> _Stated goal_
Quote only the part that opens with the line containing "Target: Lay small" and closes with the line containing "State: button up". Keep both of those lines.

> _Dataset content_
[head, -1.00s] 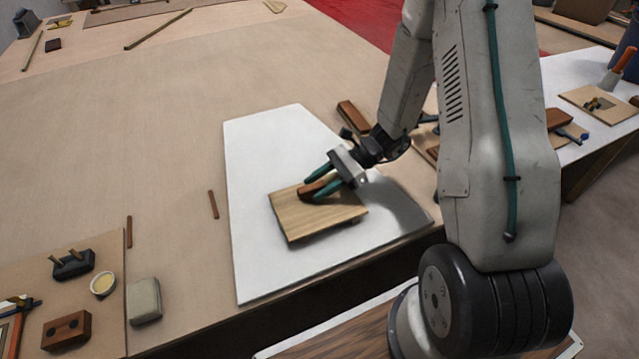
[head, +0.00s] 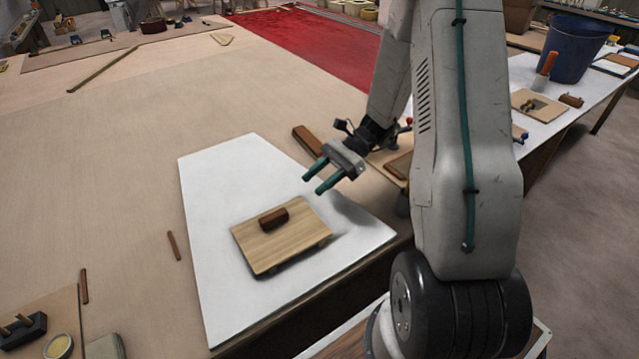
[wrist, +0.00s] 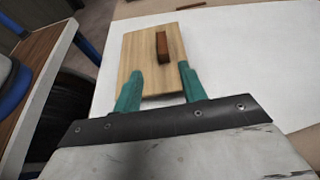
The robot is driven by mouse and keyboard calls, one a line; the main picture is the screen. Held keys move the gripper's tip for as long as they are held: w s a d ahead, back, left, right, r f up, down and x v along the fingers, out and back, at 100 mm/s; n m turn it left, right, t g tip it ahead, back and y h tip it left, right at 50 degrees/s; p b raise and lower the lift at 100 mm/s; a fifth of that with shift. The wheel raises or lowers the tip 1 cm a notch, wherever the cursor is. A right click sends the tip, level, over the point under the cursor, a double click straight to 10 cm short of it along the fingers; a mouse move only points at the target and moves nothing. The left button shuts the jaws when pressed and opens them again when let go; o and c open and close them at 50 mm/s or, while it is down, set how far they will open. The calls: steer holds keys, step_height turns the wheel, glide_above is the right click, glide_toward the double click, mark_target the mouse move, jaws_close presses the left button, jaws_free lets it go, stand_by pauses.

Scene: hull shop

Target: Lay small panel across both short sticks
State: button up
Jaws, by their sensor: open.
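The small wooden panel (head: 290,244) lies raised a little above the white sheet (head: 215,180). Short supports show under its near edge, one at the right corner (head: 323,241); the rest of them is hidden beneath it. A dark red-brown block (head: 273,219) rests on top of the panel. The panel (wrist: 140,52) and the block (wrist: 163,45) also show in the wrist view, ahead of the fingers. My gripper (head: 313,183) has green fingers, is open and empty, and hangs above and to the right of the panel, apart from the block.
A brown wood block (head: 307,140) lies behind the sheet's upper right edge. Two thin brown sticks lie left of the sheet, one here (head: 174,246). A blue bucket (head: 572,48) stands on the right bench. The tan table left of the sheet is mostly clear.

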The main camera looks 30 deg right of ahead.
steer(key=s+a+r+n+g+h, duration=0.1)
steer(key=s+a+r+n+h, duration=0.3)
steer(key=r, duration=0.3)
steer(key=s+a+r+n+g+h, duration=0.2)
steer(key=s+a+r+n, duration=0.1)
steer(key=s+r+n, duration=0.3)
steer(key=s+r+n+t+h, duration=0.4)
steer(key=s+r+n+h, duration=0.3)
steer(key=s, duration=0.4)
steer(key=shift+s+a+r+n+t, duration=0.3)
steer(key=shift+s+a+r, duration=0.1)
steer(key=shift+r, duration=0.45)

> _Result_
Target: Lay small panel across both short sticks
State: button up

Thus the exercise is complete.